• Aim: Write out the full set of records exactly. Any pictures in them do not belong in the copy.

[Entries taken from a collection]
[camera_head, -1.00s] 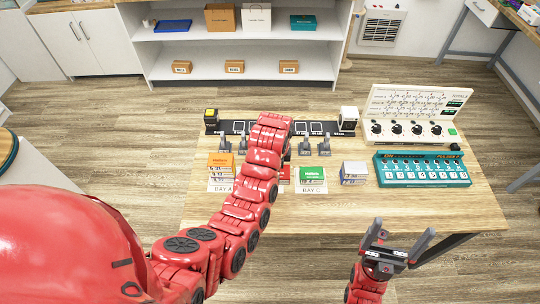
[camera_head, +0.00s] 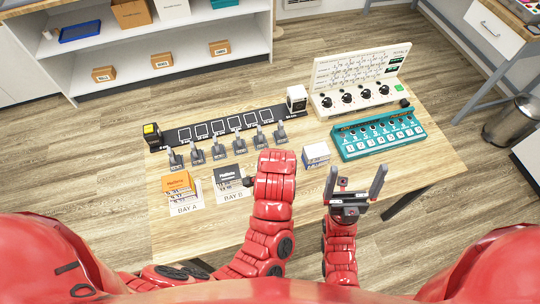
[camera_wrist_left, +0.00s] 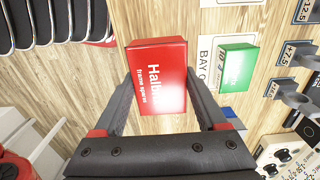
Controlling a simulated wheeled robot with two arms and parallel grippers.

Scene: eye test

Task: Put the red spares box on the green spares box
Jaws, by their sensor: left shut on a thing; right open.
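The red spares box (camera_wrist_left: 160,78) is between the fingers of my left gripper (camera_wrist_left: 162,90), which is shut on it, in the left wrist view. The green spares box (camera_wrist_left: 238,67) sits at the BAY C label, to the right of the red box in that view and apart from it. In the head view my left arm (camera_head: 274,195) hides both boxes and the left gripper. My right gripper (camera_head: 356,184) is open and empty over the front right part of the table (camera_head: 420,165).
An orange box (camera_head: 175,182) stands at BAY A and a dark box (camera_head: 227,173) at BAY B. A white-and-blue box (camera_head: 316,155) stands right of my left arm. Behind are several levers (camera_head: 218,152), a teal panel (camera_head: 378,134) and a white dial console (camera_head: 360,100).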

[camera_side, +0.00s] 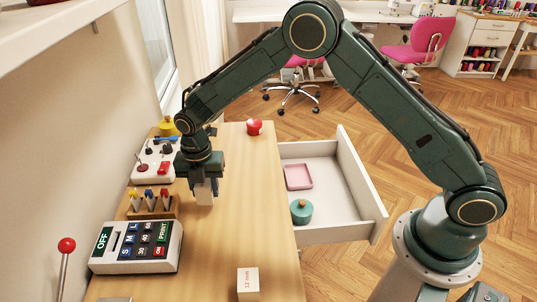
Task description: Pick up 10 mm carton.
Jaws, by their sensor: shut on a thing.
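My gripper (203,183) points down over the wooden table, near its left side. It is shut on a small white carton (204,194), which shows just below the jaws. The label of this carton is not readable from here. I cannot tell whether the carton touches the table or hangs a little above it. Another white carton (248,284), marked "12 mm", stands at the table's front right edge.
A keypad box (137,247), a wooden rack with several tools (152,207) and a white switch panel (153,162) line the left. A red object (254,127) lies behind. An open drawer (334,222) holds a pink tray (298,177) and a teal pot (301,211). The table's middle is clear.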

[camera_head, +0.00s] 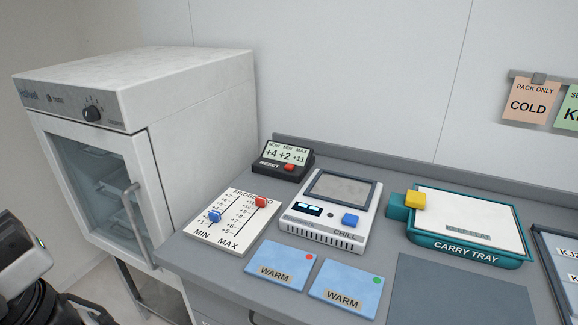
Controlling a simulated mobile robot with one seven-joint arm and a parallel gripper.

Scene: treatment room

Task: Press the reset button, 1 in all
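The thermometer unit (282,160) is a small black box at the back left of the grey counter. Its display reads NOW +4, MIN +2, MAX +11. The red reset button (289,167) is on its lower front, right of the word RESET. Nothing covers the button. My gripper's fingertips cannot be made out.
A fridge log board (231,223) with blue and red sliders lies in front of the unit. A CHILL device (330,212), blue WARM packs (274,263) and a teal carry tray (468,250) occupy the counter. A white fridge (137,140) stands left.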

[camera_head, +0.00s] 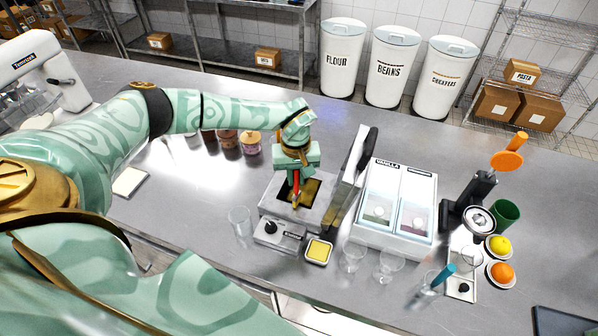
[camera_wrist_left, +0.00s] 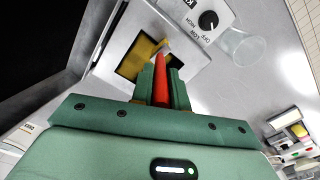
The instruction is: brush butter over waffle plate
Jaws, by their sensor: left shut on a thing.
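The waffle maker (camera_head: 273,232) stands open on the steel counter, its lid (camera_head: 352,172) tilted up on the right side. Its square lower waffle plate (camera_head: 311,191) is partly golden and partly dark; it also shows in the left wrist view (camera_wrist_left: 131,67). My left gripper (camera_head: 296,178) is above the plate, shut on a red-handled brush (camera_head: 296,190). In the left wrist view the red handle (camera_wrist_left: 161,84) stands between the fingers, and the brush's pale tip is over the plate; contact is unclear. A small square butter dish (camera_head: 319,251) sits in front of the waffle maker. My right gripper is out of view.
A clear glass (camera_head: 240,222) stands left of the waffle maker. A white vanilla dispenser (camera_head: 398,205) is right of the lid.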

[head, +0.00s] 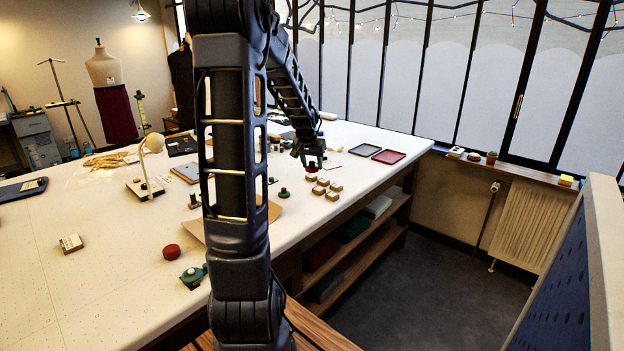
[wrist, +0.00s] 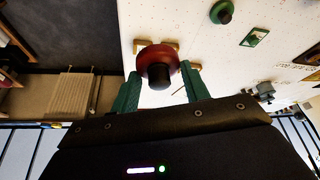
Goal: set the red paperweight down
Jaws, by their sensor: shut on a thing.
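The red paperweight (wrist: 154,55) is a round red disc with a dark knob. My gripper (wrist: 160,78) has green fingers on both sides of the knob in the wrist view and is shut on it. In the head view, my gripper (head: 309,157) is over the table's far right part, with the paperweight (head: 311,168) beneath it, close to several small wooden blocks (head: 333,196). The gap between paperweight and tabletop cannot be told. My arm hides part of the table's middle.
A green knobbed weight (head: 284,192) stands left of the blocks. A red tray (head: 389,156) and a grey tray (head: 365,149) lie behind, to the right. The white table's (head: 110,290) right edge is close to the blocks. A red round thing (head: 171,251) lies at the front left.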

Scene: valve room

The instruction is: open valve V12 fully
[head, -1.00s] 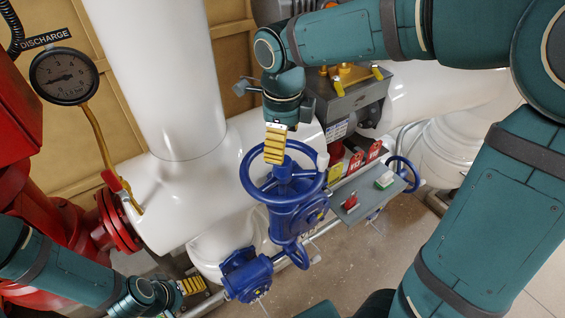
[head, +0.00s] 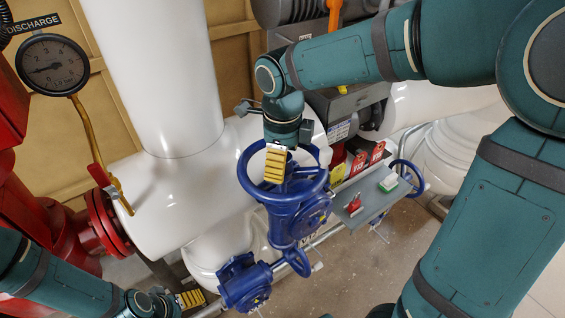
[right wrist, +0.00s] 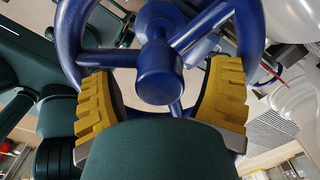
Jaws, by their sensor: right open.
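A blue valve with a round handwheel (head: 243,180) stands at the centre of the head view; lettering on its body is too small to read. My right gripper (head: 275,170) is over the wheel, fingers pointing down. In the right wrist view its yellow-padded fingers (right wrist: 160,95) are apart, on either side of the wheel's hub (right wrist: 158,72); spokes and rim (right wrist: 70,40) lie ahead. I cannot tell whether the pads touch the wheel. My left gripper (head: 190,299) is low at the left, partly hidden; its opening is unclear.
A grey shelf (head: 370,199) right of the wheel holds a red item (head: 354,205) and a green-and-white one (head: 387,183). Red tags (head: 359,165) hang behind it. A second blue handwheel (head: 418,180) is further right. White pipes (head: 160,80) and a pressure gauge (head: 52,65) stand left.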

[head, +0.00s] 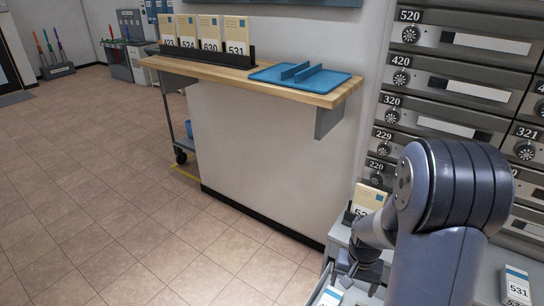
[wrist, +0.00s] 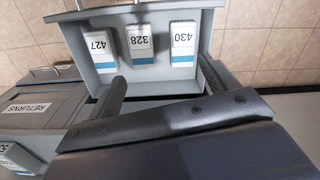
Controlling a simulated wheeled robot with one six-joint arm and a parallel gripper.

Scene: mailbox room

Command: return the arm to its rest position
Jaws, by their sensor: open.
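My gripper (head: 357,283) is at the lower right of the head view, below my bent arm, close to a drawer with a white and blue box (head: 329,296) in it. In the wrist view my gripper (wrist: 163,84) has its two dark fingers spread apart with nothing between them. Beyond the fingertips is a grey open drawer (wrist: 105,78) holding boxes labelled 427 (wrist: 100,49), 328 (wrist: 139,44) and 430 (wrist: 183,43). The fingers overlap the drawer's near edge in the picture; I cannot tell whether they touch it.
A grey RETURNS unit (wrist: 35,108) stands left in the wrist view. In the head view, numbered mailboxes (head: 450,75) fill the right wall. Box 531 (head: 516,287) stands lower right. A wooden shelf (head: 300,93) holds a blue tray (head: 325,88) and several boxes. Tiled floor (head: 110,180) is clear at left.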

• Right answer:
[camera_head, -1.00s] 
[camera_head, +0.00s] 
[camera_wrist_left, +0.00s] 
Controlling a simulated wheeled robot with two arms and parallel grippers.

Scene: eye test

Task: Put the red spares box on the green spares box
Jaws, by their sensor: left shut on a thing; right open.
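The red spares box (camera_wrist_left: 160,78) is between the fingers of my left gripper (camera_wrist_left: 162,90), which is shut on it, in the left wrist view. The green spares box (camera_wrist_left: 238,67) sits at the BAY C label, to the right of the red box in that view and apart from it. In the head view my left arm (camera_head: 274,195) hides both boxes and the left gripper. My right gripper (camera_head: 356,184) is open and empty over the front right part of the table (camera_head: 420,165).
An orange box (camera_head: 175,182) stands at BAY A and a dark box (camera_head: 227,173) at BAY B. A white-and-blue box (camera_head: 316,155) stands right of my left arm. Behind are several levers (camera_head: 218,152), a teal panel (camera_head: 378,134) and a white dial console (camera_head: 360,100).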

[camera_side, +0.00s] 
Task description: Pick up 10 mm carton.
Jaws, by their sensor: shut on a thing.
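My gripper (203,183) points down over the wooden table, near its left side. It is shut on a small white carton (204,194), which shows just below the jaws. The label of this carton is not readable from here. I cannot tell whether the carton touches the table or hangs a little above it. Another white carton (248,284), marked "12 mm", stands at the table's front right edge.
A keypad box (137,247), a wooden rack with several tools (152,207) and a white switch panel (153,162) line the left. A red object (254,127) lies behind. An open drawer (334,222) holds a pink tray (298,177) and a teal pot (301,211). The table's middle is clear.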

[camera_head, +0.00s] 
Controlling a simulated mobile robot with one seven-joint arm and a parallel gripper.

Scene: treatment room

Task: Press the reset button, 1 in all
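The thermometer unit (282,160) is a small black box at the back left of the grey counter. Its display reads NOW +4, MIN +2, MAX +11. The red reset button (289,167) is on its lower front, right of the word RESET. Nothing covers the button. My gripper's fingertips cannot be made out.
A fridge log board (231,223) with blue and red sliders lies in front of the unit. A CHILL device (330,212), blue WARM packs (274,263) and a teal carry tray (468,250) occupy the counter. A white fridge (137,140) stands left.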

[camera_head, +0.00s] 
[camera_wrist_left, +0.00s] 
The instruction is: brush butter over waffle plate
Jaws, by their sensor: left shut on a thing.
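The waffle maker (camera_head: 273,232) stands open on the steel counter, its lid (camera_head: 352,172) tilted up on the right side. Its square lower waffle plate (camera_head: 311,191) is partly golden and partly dark; it also shows in the left wrist view (camera_wrist_left: 131,67). My left gripper (camera_head: 296,178) is above the plate, shut on a red-handled brush (camera_head: 296,190). In the left wrist view the red handle (camera_wrist_left: 161,84) stands between the fingers, and the brush's pale tip is over the plate; contact is unclear. A small square butter dish (camera_head: 319,251) sits in front of the waffle maker. My right gripper is out of view.
A clear glass (camera_head: 240,222) stands left of the waffle maker. A white vanilla dispenser (camera_head: 398,205) is right of the lid.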

[head, +0.00s] 
[wrist, +0.00s] 
Goal: set the red paperweight down
Jaws, by their sensor: shut on a thing.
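The red paperweight (wrist: 154,55) is a round red disc with a dark knob. My gripper (wrist: 160,78) has green fingers on both sides of the knob in the wrist view and is shut on it. In the head view, my gripper (head: 309,157) is over the table's far right part, with the paperweight (head: 311,168) beneath it, close to several small wooden blocks (head: 333,196). The gap between paperweight and tabletop cannot be told. My arm hides part of the table's middle.
A green knobbed weight (head: 284,192) stands left of the blocks. A red tray (head: 389,156) and a grey tray (head: 365,149) lie behind, to the right. The white table's (head: 110,290) right edge is close to the blocks. A red round thing (head: 171,251) lies at the front left.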

Scene: valve room

The instruction is: open valve V12 fully
[head, -1.00s] 
[head, +0.00s] 
[right wrist, +0.00s] 
Jaws, by their sensor: right open.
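A blue valve with a round handwheel (head: 243,180) stands at the centre of the head view; lettering on its body is too small to read. My right gripper (head: 275,170) is over the wheel, fingers pointing down. In the right wrist view its yellow-padded fingers (right wrist: 160,95) are apart, on either side of the wheel's hub (right wrist: 158,72); spokes and rim (right wrist: 70,40) lie ahead. I cannot tell whether the pads touch the wheel. My left gripper (head: 190,299) is low at the left, partly hidden; its opening is unclear.
A grey shelf (head: 370,199) right of the wheel holds a red item (head: 354,205) and a green-and-white one (head: 387,183). Red tags (head: 359,165) hang behind it. A second blue handwheel (head: 418,180) is further right. White pipes (head: 160,80) and a pressure gauge (head: 52,65) stand left.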

[head, +0.00s] 
[wrist, +0.00s] 
Controlling a simulated wheeled robot with one six-joint arm and a parallel gripper.

Scene: mailbox room

Command: return the arm to its rest position
Jaws, by their sensor: open.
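My gripper (head: 357,283) is at the lower right of the head view, below my bent arm, close to a drawer with a white and blue box (head: 329,296) in it. In the wrist view my gripper (wrist: 163,84) has its two dark fingers spread apart with nothing between them. Beyond the fingertips is a grey open drawer (wrist: 105,78) holding boxes labelled 427 (wrist: 100,49), 328 (wrist: 139,44) and 430 (wrist: 183,43). The fingers overlap the drawer's near edge in the picture; I cannot tell whether they touch it.
A grey RETURNS unit (wrist: 35,108) stands left in the wrist view. In the head view, numbered mailboxes (head: 450,75) fill the right wall. Box 531 (head: 516,287) stands lower right. A wooden shelf (head: 300,93) holds a blue tray (head: 325,88) and several boxes. Tiled floor (head: 110,180) is clear at left.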

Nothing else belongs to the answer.